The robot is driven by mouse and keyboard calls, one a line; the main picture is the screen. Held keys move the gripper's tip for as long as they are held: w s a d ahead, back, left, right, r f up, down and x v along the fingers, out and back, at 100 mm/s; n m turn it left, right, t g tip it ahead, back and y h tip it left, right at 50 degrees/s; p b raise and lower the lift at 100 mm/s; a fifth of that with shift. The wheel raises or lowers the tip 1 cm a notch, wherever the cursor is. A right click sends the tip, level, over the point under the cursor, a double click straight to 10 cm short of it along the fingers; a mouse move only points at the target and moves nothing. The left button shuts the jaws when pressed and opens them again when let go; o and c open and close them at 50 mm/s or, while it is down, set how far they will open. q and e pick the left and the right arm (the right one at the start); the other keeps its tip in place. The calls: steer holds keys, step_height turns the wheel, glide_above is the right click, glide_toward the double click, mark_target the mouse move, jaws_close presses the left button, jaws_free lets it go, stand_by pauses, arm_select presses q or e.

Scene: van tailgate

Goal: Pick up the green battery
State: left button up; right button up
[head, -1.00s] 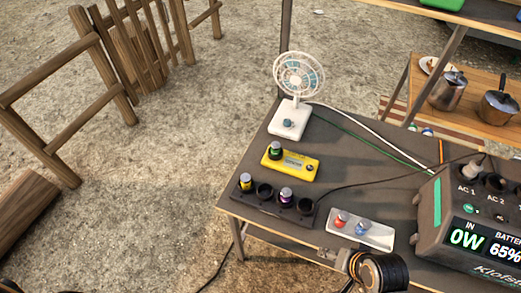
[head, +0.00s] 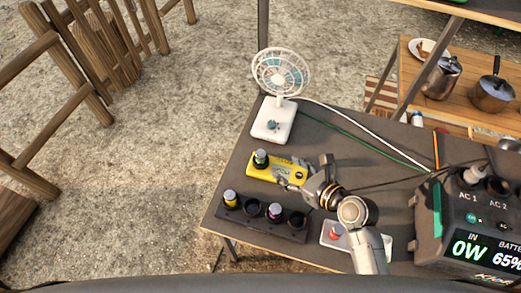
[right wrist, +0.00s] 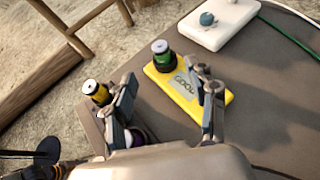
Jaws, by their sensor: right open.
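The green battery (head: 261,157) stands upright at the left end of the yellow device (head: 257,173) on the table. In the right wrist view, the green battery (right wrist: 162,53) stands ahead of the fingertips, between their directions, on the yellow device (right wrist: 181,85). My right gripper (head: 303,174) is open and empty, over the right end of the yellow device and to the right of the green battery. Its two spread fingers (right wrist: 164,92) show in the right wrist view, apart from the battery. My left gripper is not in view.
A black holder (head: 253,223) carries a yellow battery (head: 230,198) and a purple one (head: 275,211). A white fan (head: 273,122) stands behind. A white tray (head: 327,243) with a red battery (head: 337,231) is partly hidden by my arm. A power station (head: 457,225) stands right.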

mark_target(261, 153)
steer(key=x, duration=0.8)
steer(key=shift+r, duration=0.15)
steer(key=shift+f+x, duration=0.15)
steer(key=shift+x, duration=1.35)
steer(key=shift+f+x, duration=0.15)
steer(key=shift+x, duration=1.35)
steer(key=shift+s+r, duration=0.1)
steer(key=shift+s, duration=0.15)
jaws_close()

■ **What is expected**
Set down the complete material exactly, but do not include the images.

■ **Written answer**
The robot is driven by mouse and keyboard calls, one a line; the main picture is the screen. Held keys move the gripper's tip for as long as they are held: w s a d ahead, back, left, right, r f up, down and x v along the fingers, out and back, at 100 mm/s; n m turn it left, right, t g tip it ahead, back and y h tip it left, right at 50 degrees/s; p b raise and lower the lift at 100 mm/s; a fifth of that with shift. The wheel raises or lowers the tip 1 cm a notch, wherever the cursor is. A right click sends the tip, level, over the point under the cursor, a double click straight to 10 cm short of it along the fingers; a mouse move only points at the target and moves nothing. The left button shuts the jaws when pressed and opens them again when let go; o and c open and close them at 50 mm/s or, while it is down, set how far they will open. q and e pick the left and the right arm (the right one at the start); the other keeps its tip in place. The calls: steer holds keys, step_height turns the wheel, glide_above is the right click, glide_toward the double click, mark_target the mouse move, jaws_close presses the left button, jaws_free lets it go, stand_by pauses, arm_select presses q or e.

Scene: van tailgate

Goal: Pick up the green battery
State: left button up; right button up
[head, -1.00s] 
[head, +0.00s] 
[right wrist, +0.00s] 
Jaws, by their sensor: right open.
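The green battery (head: 261,157) stands upright at the left end of the yellow device (head: 257,173) on the table. In the right wrist view, the green battery (right wrist: 162,53) stands ahead of the fingertips, between their directions, on the yellow device (right wrist: 181,85). My right gripper (head: 303,174) is open and empty, over the right end of the yellow device and to the right of the green battery. Its two spread fingers (right wrist: 164,92) show in the right wrist view, apart from the battery. My left gripper is not in view.
A black holder (head: 253,223) carries a yellow battery (head: 230,198) and a purple one (head: 275,211). A white fan (head: 273,122) stands behind. A white tray (head: 327,243) with a red battery (head: 337,231) is partly hidden by my arm. A power station (head: 457,225) stands right.

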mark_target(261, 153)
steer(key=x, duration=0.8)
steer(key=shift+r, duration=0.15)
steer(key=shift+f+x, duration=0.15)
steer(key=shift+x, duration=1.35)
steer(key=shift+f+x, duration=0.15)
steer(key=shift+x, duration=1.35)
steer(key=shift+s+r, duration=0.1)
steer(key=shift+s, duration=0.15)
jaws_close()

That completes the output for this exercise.